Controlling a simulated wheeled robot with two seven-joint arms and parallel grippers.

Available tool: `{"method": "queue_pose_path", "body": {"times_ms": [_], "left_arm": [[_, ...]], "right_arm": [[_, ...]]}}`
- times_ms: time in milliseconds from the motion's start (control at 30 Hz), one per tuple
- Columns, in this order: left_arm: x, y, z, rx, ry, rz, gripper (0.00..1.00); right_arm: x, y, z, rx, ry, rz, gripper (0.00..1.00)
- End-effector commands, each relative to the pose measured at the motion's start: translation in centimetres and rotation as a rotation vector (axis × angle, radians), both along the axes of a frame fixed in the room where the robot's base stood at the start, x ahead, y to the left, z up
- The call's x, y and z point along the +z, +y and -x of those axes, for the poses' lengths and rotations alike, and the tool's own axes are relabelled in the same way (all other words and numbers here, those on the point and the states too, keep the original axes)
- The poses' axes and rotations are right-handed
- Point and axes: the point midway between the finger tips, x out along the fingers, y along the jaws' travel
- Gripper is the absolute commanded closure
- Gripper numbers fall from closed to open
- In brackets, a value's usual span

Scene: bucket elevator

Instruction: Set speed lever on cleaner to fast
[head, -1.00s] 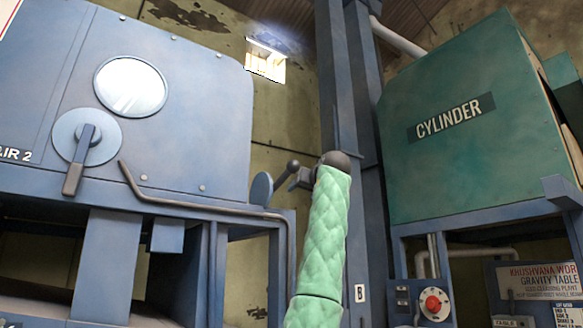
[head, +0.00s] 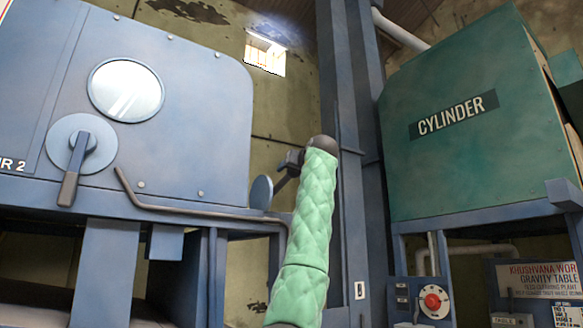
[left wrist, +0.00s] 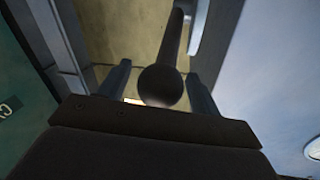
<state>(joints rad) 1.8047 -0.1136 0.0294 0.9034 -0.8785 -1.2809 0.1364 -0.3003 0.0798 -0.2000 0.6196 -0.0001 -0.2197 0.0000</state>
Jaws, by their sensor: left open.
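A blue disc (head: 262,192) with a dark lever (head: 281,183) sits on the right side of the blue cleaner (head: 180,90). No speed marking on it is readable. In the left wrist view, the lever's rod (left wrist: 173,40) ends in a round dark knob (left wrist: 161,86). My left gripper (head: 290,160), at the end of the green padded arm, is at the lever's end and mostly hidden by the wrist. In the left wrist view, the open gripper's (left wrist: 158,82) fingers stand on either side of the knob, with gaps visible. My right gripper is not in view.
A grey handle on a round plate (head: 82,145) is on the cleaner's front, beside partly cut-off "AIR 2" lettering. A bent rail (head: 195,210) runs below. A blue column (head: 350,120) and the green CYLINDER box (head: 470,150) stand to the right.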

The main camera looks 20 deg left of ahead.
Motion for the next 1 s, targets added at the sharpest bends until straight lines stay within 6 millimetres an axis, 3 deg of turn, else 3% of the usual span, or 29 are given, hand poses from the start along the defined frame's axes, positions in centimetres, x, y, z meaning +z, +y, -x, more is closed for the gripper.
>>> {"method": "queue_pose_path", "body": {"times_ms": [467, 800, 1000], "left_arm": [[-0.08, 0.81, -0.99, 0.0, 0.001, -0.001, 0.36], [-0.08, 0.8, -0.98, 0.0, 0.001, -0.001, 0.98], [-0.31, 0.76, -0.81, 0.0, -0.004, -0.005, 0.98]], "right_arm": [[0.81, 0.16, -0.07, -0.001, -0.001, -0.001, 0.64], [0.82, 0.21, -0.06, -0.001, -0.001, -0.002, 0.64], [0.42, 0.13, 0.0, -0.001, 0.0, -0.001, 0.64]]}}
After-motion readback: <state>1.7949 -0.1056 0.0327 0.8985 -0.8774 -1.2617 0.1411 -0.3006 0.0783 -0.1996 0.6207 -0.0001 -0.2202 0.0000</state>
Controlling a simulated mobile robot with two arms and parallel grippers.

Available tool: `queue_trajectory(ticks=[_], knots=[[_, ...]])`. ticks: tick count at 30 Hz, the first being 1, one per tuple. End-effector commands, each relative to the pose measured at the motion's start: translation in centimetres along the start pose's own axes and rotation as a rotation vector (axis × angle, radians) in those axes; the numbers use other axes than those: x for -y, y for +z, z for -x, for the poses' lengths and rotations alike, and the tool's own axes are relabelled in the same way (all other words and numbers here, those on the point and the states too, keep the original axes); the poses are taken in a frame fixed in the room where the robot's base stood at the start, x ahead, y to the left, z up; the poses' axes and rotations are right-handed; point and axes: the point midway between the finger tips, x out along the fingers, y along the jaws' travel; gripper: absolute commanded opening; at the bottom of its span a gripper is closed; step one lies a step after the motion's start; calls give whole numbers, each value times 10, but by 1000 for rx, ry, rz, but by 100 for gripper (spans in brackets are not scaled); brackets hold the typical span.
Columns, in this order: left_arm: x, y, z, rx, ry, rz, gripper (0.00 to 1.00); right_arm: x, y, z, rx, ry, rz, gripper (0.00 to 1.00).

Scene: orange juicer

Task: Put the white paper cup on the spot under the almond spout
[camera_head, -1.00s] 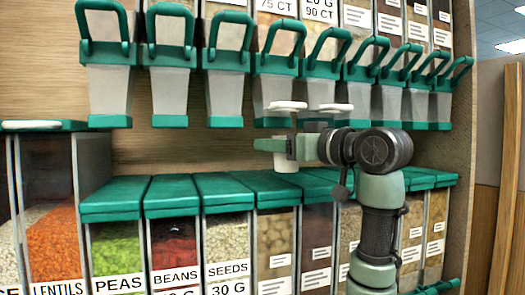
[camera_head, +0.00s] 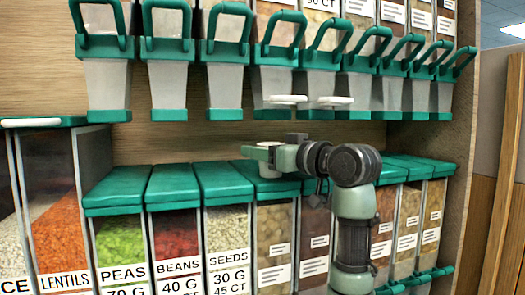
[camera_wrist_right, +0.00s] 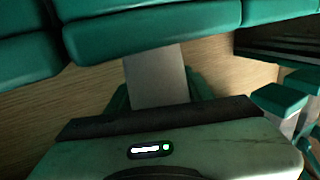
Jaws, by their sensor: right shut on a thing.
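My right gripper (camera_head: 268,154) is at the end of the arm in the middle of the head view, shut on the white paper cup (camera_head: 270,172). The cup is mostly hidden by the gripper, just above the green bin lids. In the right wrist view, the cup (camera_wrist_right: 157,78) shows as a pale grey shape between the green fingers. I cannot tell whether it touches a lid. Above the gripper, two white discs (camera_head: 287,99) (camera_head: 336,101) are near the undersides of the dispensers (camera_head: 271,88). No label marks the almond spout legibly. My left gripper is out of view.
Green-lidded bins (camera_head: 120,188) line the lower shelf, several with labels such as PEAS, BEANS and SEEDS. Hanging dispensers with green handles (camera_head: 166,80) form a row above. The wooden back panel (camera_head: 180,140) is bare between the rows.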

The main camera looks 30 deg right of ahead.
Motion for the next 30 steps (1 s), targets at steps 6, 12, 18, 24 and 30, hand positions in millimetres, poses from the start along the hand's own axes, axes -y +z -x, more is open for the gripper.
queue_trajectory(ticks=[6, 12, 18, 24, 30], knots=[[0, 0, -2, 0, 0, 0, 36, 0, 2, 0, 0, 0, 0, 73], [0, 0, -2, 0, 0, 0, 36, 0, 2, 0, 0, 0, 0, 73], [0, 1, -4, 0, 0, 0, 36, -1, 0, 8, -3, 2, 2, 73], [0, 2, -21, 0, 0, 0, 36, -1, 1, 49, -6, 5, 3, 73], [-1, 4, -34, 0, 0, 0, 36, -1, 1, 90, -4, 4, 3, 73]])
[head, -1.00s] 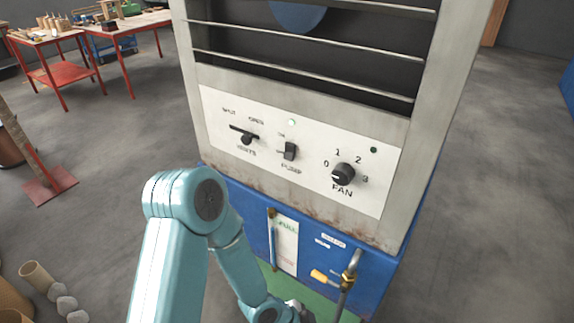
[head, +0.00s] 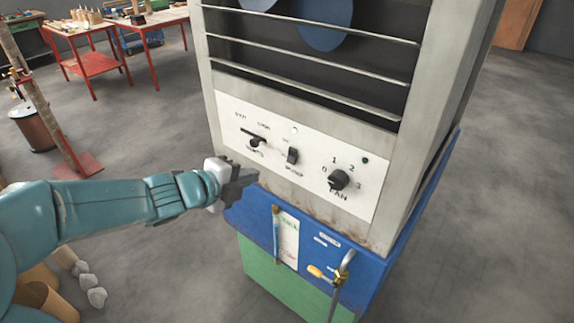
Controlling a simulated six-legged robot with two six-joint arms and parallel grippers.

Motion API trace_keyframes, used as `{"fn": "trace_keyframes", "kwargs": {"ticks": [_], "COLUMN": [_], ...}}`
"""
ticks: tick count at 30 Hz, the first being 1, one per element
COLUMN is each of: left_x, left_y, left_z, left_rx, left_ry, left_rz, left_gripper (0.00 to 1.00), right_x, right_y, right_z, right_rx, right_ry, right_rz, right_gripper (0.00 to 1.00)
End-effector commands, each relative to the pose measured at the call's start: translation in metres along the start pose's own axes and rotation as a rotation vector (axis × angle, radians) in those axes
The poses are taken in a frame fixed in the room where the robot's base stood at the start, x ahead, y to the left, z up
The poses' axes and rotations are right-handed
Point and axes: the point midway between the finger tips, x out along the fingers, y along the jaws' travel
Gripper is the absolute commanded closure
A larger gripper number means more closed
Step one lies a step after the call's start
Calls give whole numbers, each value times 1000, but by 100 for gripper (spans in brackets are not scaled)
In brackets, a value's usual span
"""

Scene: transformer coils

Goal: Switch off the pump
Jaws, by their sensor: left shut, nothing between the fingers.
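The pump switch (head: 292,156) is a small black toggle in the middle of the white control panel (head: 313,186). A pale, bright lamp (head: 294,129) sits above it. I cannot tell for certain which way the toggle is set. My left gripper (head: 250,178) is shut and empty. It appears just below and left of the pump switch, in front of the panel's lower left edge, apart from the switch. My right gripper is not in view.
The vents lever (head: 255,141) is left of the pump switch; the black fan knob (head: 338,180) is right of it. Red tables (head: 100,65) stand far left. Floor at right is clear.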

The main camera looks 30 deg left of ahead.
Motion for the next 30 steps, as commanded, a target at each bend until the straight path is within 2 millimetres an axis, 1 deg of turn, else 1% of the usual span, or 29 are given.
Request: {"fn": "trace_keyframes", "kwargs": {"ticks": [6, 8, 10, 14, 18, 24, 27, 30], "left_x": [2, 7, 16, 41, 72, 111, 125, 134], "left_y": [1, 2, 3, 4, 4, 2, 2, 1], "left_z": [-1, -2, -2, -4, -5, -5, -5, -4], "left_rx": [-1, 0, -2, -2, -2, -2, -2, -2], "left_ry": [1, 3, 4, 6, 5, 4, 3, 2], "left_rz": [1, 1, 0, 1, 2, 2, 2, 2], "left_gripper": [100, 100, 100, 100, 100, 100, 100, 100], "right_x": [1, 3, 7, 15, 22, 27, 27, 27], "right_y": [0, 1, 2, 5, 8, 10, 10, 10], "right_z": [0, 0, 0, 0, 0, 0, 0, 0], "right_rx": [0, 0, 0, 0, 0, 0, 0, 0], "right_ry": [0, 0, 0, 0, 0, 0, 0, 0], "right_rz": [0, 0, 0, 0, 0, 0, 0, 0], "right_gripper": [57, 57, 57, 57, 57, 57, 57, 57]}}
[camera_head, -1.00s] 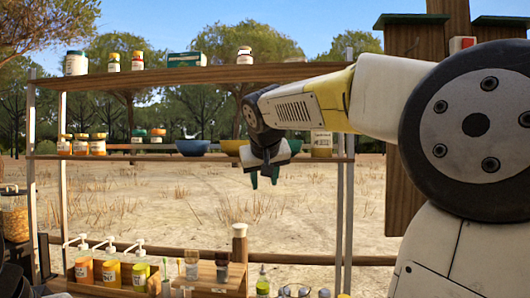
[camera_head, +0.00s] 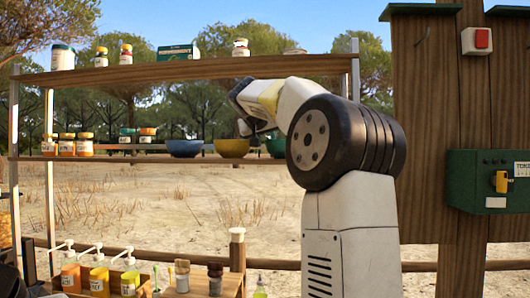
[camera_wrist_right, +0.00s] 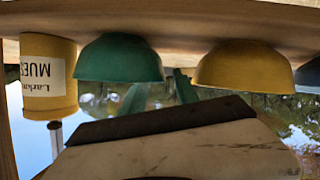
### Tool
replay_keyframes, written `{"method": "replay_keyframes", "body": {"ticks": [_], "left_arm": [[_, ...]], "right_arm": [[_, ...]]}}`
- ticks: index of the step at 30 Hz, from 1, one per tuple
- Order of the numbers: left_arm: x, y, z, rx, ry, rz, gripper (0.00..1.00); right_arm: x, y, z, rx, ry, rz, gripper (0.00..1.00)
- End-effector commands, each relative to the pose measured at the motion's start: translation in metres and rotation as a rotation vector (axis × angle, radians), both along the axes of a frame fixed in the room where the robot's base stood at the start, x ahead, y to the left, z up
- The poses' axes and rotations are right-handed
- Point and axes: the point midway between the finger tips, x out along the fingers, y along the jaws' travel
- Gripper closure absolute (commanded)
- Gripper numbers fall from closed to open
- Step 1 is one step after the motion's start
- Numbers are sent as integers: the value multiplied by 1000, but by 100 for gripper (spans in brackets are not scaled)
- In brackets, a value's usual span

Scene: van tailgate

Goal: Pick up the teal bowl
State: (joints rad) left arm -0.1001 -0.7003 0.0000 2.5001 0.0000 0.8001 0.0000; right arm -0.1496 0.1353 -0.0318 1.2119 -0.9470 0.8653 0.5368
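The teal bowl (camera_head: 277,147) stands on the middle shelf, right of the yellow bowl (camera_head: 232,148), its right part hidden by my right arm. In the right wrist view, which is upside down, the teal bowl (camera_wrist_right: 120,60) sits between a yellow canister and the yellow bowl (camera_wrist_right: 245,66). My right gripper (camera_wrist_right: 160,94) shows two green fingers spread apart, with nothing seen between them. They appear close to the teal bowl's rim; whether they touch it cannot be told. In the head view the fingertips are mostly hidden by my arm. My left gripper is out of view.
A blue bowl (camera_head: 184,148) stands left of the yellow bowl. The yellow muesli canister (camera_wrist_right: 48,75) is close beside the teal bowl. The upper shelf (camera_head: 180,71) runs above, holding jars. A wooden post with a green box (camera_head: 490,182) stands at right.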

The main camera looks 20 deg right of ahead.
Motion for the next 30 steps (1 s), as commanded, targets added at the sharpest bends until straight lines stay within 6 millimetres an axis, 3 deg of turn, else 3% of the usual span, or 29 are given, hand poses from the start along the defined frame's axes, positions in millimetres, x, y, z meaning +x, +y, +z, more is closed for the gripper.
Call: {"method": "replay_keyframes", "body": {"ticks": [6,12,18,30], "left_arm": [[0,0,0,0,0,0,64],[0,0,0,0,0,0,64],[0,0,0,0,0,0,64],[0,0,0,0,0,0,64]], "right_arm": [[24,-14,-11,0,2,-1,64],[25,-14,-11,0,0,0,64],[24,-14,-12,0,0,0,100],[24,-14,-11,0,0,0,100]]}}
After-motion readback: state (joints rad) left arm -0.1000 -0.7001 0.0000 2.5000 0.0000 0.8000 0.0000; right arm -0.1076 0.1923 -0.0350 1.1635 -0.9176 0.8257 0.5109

....

● GIVEN REQUEST
Copy out every line in the entries above that holds "grippers".

● CORRECT ANSWER
Controlling a simulated wheeled robot with two seven-joint arms and parallel grippers.
Controlling a simulated mobile robot with two arms and parallel grippers.
Controlling a simulated six-legged robot with two six-joint arms and parallel grippers.

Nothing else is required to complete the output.